### Dataset excerpts
- - - - -
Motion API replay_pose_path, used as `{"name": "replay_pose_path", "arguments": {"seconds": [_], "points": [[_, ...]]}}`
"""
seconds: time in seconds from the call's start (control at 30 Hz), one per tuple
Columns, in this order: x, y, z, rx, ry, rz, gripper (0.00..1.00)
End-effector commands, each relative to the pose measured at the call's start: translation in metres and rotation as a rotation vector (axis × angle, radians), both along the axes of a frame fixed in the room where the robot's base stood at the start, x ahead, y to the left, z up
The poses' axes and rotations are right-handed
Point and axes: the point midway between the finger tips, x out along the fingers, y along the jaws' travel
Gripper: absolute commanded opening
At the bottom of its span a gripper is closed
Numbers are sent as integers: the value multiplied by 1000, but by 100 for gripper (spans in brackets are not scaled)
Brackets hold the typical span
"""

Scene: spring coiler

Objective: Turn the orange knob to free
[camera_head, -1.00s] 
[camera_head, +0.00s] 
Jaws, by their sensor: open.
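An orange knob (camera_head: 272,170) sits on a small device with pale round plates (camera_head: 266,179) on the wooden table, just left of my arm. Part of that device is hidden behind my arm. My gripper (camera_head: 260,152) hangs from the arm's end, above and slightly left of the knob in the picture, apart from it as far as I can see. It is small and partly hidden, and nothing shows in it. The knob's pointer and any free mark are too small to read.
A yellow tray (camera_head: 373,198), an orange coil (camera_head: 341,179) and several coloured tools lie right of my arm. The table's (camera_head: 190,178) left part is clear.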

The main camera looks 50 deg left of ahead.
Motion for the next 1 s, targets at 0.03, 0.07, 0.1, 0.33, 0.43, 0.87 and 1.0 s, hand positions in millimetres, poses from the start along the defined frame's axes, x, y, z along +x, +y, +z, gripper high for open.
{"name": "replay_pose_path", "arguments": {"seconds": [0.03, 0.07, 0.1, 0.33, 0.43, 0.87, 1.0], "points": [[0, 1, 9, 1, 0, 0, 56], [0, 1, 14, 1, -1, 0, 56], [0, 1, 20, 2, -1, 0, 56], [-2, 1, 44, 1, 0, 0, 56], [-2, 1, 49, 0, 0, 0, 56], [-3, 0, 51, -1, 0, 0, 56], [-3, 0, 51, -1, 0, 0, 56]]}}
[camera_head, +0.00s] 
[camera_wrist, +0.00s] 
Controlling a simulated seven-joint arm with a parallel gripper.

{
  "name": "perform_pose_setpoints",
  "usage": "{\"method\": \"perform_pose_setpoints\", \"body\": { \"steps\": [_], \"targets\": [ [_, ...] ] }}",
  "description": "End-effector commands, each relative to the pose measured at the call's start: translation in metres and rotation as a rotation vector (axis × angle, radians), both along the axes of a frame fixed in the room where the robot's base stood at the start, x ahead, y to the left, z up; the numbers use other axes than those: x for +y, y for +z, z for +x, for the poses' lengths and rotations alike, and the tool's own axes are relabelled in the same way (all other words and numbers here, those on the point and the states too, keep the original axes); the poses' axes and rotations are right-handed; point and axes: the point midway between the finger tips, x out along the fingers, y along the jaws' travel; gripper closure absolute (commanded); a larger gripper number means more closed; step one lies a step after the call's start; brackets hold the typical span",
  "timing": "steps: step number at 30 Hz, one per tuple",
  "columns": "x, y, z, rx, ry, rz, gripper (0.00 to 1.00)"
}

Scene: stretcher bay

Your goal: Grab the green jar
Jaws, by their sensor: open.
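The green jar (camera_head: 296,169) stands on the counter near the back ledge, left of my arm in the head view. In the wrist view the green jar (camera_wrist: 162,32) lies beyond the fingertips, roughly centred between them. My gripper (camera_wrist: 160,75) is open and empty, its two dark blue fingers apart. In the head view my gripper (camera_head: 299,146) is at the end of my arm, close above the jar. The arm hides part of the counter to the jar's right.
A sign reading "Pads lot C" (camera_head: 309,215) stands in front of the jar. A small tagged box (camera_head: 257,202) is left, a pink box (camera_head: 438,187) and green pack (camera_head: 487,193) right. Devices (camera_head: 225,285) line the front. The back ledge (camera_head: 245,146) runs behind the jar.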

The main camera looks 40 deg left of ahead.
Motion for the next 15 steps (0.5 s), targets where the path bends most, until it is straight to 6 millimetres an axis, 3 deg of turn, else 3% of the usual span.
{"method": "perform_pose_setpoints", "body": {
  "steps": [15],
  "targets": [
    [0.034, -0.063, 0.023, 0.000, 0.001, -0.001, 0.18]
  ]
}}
- - - - -
### Your objective
Look through the entries above and count each line holding "tuple"; report the count alone.

### Task answer
2